• [TASK DIRECTIONS]:
From the entries that follow, gather each line holding the word "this".

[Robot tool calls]
begin
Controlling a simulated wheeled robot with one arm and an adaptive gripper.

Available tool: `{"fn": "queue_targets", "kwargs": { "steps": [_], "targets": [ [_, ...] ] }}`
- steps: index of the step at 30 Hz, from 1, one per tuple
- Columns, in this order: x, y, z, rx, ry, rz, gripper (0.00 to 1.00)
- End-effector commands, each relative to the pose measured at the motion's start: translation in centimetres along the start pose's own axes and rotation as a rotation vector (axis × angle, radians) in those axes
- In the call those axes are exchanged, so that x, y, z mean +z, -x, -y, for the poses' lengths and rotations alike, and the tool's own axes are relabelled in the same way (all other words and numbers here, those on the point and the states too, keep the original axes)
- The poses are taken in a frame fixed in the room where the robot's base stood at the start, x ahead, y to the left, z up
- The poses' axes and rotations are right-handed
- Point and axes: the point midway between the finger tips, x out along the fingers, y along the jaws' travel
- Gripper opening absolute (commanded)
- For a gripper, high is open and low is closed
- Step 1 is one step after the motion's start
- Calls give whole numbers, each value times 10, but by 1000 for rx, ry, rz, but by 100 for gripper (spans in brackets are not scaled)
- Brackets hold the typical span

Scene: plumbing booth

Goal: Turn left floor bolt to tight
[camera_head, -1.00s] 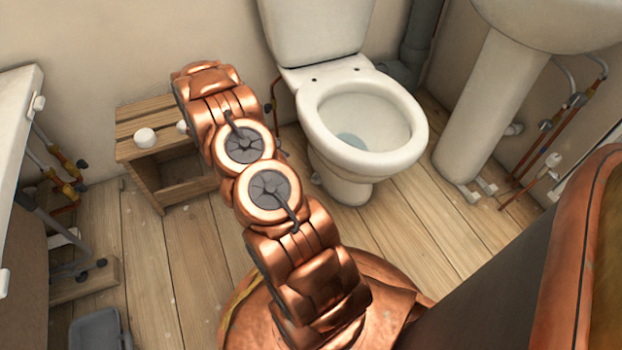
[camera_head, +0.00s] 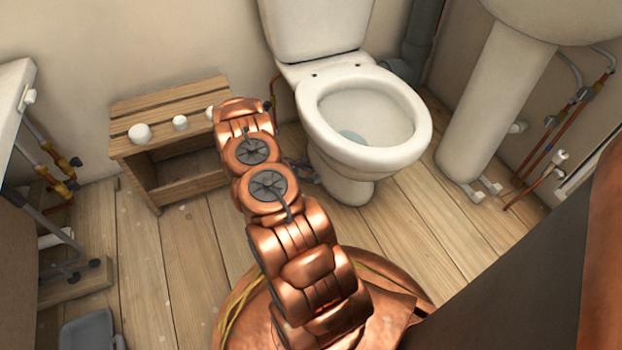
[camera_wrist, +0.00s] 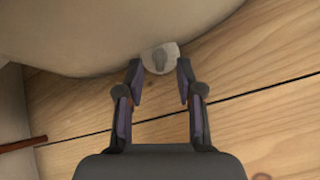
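The left floor bolt (camera_wrist: 160,58) shows in the wrist view as a pale round cap with a darker grey knob, at the foot of the toilet base (camera_wrist: 110,35). My gripper (camera_wrist: 160,66) is open, with its two dark fingers apart. The bolt lies between and just past the fingertips; I cannot tell whether they touch it. In the head view the toilet (camera_head: 350,180) stands at the centre back. Dark parts of my gripper show low at its left side, mostly hidden behind my copper arm, and the bolt is not clearly visible there.
A wooden stool (camera_head: 170,105) with white round items on top stands left of my arm. A basin pedestal (camera_head: 495,110) and copper pipes (camera_head: 575,110) are at the right. Pipework (camera_head: 45,160) and a grey tray (camera_head: 88,330) are at the left. Floorboards between are clear.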

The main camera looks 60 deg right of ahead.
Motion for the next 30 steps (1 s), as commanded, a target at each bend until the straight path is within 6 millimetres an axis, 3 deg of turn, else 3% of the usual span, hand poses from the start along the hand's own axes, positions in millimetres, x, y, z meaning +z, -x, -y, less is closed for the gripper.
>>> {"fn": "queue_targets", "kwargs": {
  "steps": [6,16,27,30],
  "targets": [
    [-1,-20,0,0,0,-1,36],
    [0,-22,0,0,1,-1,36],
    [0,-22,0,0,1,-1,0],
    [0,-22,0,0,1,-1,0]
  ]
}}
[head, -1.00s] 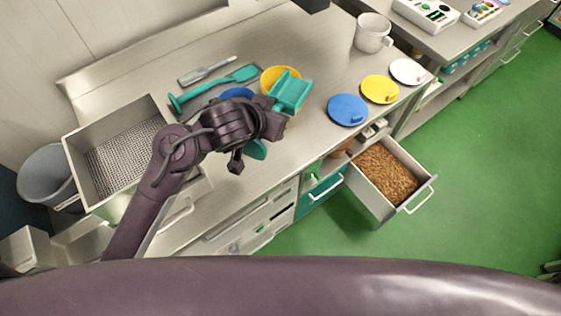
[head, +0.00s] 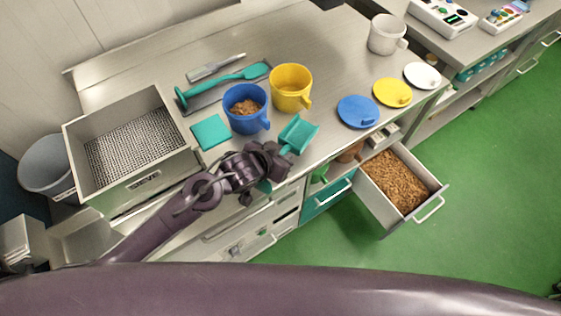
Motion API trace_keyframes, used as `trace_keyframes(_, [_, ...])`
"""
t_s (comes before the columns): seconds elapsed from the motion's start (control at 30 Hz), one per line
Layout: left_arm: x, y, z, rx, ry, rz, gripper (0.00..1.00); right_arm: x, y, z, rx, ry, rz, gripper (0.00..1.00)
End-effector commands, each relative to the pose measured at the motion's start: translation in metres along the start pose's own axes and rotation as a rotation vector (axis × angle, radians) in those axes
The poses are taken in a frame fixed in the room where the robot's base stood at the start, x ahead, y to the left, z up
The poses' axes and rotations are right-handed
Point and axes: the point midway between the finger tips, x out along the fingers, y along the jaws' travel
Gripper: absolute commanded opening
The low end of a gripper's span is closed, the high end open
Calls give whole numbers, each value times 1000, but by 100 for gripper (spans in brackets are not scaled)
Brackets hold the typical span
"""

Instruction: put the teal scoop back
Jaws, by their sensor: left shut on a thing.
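The teal scoop (head: 299,135) is held in my left gripper (head: 276,158), which is shut on it. The scoop's tray-like bowl points up and to the right, above the counter's front edge, right of the blue jug. A bit of teal shows below the gripper; the grip hides most of the handle. An open drawer (head: 435,191) full of brown chopped pieces (head: 396,182) juts out below and to the right of the scoop. A teal square mat (head: 211,132) lies bare on the counter, left of the blue jug. My right gripper is not in view.
The blue jug (head: 246,122) holds brown pieces; the yellow jug (head: 291,90) stands behind the scoop. Blue (head: 358,111), yellow (head: 392,92) and white (head: 421,75) lids lie right. A long teal tool (head: 225,85) lies behind. A mesh-bottomed grey bin (head: 142,177) stands left.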

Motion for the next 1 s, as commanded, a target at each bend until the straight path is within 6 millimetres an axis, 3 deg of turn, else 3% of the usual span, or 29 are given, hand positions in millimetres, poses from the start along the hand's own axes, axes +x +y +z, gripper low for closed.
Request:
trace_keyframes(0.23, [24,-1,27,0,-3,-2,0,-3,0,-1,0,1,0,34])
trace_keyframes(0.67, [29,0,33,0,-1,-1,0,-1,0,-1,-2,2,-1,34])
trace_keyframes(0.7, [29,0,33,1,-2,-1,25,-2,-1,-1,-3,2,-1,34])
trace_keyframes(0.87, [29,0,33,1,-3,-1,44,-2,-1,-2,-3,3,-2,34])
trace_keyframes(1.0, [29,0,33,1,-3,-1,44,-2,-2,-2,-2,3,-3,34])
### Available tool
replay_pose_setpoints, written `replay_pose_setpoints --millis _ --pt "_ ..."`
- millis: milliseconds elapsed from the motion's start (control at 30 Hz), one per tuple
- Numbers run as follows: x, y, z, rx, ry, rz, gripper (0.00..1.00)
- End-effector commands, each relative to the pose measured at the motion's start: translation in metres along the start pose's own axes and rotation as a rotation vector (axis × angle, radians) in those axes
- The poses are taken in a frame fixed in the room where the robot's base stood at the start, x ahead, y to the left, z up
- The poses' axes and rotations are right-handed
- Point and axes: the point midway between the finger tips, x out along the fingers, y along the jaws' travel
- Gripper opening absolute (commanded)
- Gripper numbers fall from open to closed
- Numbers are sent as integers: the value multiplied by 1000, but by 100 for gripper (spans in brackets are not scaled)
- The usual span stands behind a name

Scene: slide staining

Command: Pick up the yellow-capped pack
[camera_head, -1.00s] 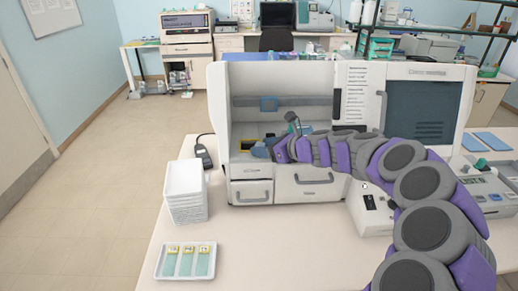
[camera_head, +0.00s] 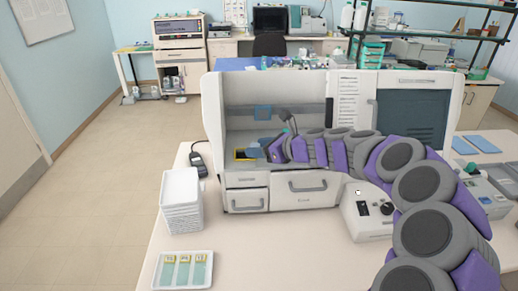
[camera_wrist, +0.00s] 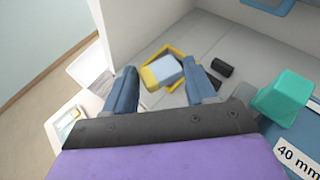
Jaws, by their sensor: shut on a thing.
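The yellow-capped pack (camera_wrist: 163,71) has a pale blue-white body and a yellow end. In the wrist view it sits between the two blue fingers of my gripper (camera_wrist: 160,72), which is shut on it. A yellow-edged dark frame (camera_wrist: 178,50) shows just behind and below the pack; the exact gap between them is hard to tell. In the head view my gripper (camera_head: 265,146) is inside the open bay of the white machine (camera_head: 215,120), near the yellow-edged frame (camera_head: 240,155). The pack cannot be made out clearly there.
Dark small cylinders (camera_wrist: 223,68) lie right of the pack, and a teal block (camera_wrist: 284,92) stands further right. Bay walls enclose the gripper. On the table are a white tray stack (camera_head: 180,200), a slide tray (camera_head: 183,284) and a dark handheld device (camera_head: 198,160).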

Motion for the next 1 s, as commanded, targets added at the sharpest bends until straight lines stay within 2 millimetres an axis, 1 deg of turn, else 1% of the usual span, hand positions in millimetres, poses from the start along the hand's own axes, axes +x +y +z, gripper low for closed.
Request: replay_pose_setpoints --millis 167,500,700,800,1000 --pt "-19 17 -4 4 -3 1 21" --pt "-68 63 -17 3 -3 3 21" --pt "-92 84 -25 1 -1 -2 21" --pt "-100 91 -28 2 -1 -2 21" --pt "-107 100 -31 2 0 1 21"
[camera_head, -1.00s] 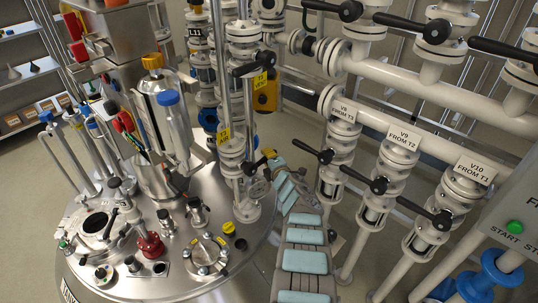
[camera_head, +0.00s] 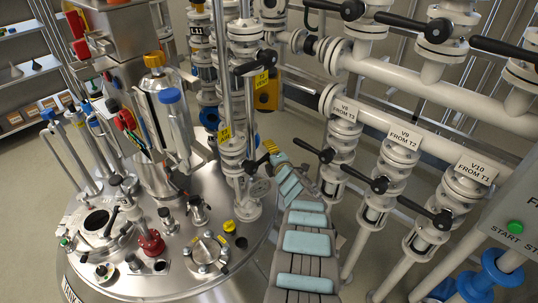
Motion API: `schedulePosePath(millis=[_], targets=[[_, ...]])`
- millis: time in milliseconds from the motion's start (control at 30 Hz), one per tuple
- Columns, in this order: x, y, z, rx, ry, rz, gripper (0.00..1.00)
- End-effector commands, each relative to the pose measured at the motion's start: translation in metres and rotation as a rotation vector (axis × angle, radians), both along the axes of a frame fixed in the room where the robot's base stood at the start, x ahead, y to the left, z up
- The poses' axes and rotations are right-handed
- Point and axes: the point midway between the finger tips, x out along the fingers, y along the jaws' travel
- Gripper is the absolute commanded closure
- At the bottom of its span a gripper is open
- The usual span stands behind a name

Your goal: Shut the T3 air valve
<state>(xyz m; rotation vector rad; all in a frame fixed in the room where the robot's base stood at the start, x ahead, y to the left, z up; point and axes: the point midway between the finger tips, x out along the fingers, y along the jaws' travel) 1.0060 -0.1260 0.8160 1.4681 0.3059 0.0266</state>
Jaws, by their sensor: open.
end
• [COMPLETE ANSWER]:
- Columns, in this order: x, y, z, rx, ry, rz, gripper (0.00 to 1.00)
- Columns, in this order: x, y, z, rx, ry, rz, gripper (0.00..1.00)

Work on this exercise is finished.